SUPPLIED RECORDS ->
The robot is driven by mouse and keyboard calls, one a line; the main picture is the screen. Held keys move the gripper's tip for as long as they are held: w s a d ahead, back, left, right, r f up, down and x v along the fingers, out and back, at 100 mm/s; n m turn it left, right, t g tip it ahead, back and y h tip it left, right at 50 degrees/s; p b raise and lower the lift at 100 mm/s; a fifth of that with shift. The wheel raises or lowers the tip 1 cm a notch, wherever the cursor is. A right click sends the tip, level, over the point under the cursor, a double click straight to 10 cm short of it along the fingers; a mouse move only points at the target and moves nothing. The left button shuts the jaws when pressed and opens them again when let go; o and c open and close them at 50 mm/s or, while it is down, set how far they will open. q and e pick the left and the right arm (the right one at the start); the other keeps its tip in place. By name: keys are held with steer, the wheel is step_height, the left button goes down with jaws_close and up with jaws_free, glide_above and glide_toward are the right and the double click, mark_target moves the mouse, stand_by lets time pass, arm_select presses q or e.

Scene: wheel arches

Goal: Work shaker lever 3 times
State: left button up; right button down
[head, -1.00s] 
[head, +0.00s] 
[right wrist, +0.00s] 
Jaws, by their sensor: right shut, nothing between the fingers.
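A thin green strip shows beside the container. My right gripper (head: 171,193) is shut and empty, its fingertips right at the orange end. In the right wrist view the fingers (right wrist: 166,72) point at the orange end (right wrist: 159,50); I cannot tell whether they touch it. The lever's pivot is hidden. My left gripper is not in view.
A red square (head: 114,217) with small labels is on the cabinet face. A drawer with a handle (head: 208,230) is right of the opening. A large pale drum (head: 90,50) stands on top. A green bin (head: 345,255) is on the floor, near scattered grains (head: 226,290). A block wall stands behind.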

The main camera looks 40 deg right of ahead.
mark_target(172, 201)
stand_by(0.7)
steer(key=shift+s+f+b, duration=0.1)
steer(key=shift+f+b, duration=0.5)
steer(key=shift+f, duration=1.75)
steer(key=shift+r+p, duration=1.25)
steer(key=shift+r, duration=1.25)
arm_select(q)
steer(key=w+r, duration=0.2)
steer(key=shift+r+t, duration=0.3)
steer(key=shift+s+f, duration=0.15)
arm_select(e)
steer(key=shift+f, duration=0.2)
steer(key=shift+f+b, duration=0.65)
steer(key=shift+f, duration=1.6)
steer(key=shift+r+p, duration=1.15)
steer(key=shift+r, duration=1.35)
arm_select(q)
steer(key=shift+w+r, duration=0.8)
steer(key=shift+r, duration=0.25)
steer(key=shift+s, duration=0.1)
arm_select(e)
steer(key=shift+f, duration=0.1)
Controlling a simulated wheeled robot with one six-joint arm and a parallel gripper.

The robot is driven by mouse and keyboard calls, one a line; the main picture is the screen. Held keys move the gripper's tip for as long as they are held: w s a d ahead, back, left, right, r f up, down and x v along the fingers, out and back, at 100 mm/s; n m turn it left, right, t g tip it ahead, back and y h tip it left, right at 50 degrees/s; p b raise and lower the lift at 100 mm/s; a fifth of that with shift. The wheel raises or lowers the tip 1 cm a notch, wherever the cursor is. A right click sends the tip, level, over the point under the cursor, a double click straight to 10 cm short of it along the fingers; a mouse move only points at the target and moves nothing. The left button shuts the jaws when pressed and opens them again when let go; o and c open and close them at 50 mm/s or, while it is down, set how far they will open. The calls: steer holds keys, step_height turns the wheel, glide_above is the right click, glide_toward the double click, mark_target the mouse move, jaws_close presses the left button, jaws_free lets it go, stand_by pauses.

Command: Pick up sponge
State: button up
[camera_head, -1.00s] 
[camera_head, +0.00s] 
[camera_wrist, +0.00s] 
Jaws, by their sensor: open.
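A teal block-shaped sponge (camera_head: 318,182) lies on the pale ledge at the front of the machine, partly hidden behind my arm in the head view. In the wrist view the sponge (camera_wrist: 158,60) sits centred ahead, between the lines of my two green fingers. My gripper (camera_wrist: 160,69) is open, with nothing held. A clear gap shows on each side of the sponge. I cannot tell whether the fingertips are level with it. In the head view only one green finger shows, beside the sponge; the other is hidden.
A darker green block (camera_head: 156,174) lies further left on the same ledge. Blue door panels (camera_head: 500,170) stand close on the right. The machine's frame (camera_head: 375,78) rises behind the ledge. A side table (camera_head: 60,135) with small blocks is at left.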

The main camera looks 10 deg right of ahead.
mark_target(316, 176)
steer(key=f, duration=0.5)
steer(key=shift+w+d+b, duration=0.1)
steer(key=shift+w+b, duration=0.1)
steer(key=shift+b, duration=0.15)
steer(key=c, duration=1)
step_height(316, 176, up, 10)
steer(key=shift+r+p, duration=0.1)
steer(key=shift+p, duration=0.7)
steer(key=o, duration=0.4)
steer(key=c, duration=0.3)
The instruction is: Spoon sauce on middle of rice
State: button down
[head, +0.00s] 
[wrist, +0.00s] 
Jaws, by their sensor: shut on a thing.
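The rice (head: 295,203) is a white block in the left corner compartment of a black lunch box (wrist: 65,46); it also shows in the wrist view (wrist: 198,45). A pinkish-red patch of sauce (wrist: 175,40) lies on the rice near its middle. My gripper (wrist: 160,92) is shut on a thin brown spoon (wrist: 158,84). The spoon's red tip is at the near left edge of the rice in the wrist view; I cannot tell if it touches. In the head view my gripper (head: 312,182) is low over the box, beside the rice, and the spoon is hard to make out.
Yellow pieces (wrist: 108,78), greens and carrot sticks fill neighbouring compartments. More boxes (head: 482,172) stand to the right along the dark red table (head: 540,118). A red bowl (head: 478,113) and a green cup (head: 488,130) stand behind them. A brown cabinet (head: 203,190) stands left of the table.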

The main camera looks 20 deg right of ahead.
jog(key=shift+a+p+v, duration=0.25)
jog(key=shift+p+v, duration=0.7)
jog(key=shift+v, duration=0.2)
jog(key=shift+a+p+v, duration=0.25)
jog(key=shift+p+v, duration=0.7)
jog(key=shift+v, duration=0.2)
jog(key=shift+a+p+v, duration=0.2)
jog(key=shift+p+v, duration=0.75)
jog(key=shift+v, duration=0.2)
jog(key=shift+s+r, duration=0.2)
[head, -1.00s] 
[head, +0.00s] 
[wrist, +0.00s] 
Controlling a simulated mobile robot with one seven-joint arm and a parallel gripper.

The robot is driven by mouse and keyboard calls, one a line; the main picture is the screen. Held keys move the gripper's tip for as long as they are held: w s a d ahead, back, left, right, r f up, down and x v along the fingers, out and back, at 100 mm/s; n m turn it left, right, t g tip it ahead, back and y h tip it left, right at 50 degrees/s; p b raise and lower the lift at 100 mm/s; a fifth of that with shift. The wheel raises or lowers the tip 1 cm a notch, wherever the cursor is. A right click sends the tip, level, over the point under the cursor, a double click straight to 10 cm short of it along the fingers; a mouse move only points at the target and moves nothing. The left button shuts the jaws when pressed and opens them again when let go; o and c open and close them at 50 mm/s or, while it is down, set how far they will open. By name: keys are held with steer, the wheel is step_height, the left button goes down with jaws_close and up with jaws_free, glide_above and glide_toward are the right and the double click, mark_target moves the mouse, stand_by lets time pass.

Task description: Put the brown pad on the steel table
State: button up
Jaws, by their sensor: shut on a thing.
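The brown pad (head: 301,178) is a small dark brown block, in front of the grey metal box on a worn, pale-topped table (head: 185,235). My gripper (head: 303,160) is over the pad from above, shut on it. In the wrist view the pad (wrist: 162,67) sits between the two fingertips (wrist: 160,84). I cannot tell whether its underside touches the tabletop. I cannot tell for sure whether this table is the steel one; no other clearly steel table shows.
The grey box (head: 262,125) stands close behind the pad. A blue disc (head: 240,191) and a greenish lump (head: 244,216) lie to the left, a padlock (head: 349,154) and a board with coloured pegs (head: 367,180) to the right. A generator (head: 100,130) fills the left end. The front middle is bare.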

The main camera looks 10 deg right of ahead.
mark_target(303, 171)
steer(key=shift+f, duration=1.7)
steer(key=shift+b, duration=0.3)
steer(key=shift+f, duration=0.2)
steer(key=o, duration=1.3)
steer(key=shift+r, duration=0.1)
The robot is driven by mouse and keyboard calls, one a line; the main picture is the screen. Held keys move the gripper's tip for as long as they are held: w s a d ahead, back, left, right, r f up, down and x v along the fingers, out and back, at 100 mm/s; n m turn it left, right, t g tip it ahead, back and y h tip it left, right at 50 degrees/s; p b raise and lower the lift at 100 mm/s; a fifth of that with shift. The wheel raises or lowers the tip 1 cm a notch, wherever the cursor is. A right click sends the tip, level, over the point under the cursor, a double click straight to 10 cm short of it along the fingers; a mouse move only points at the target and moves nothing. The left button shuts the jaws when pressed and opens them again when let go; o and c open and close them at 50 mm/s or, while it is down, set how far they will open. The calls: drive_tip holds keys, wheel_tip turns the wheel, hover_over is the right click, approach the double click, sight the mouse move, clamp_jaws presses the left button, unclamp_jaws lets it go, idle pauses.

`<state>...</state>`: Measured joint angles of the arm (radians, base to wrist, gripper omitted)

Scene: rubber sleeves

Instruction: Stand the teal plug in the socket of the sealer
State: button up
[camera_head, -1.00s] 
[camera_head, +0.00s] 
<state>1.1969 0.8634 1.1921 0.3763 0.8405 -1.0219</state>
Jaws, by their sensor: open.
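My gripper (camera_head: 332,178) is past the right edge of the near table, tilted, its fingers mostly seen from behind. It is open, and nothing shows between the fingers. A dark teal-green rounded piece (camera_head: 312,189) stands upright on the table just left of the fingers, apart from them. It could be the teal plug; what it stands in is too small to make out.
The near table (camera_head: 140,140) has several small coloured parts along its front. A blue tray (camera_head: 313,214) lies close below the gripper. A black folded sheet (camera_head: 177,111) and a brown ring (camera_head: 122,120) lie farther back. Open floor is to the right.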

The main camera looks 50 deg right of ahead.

GOAL OF THE EXERCISE -> From the entries above, extract only the lines running from the one containing "State: left button up; right button down" through the one containing "[right wrist, +0.00s]", inclusive.

ANSWER TO THE TASK ->
State: left button up; right button down
[head, -1.00s] 
[head, +0.00s] 
[right wrist, +0.00s] 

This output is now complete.